> **To do**
Repeat the material below exactly, with no pictures.

#### Data provided

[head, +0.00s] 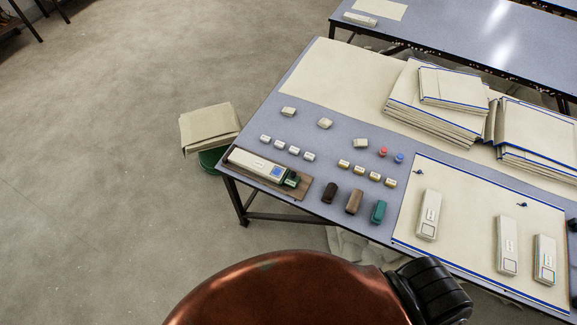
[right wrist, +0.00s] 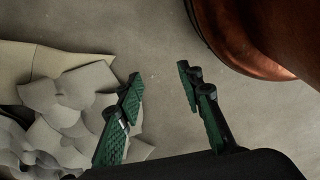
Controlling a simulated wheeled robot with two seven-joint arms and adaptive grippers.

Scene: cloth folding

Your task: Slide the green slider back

########

> **Exercise output**
[head, +0.00s] 
[right wrist, +0.00s] 
Controlling a simulated wheeled robot with two seven-joint arms and adaptive grippers.

Scene: cloth folding

Your task: Slide the green slider back

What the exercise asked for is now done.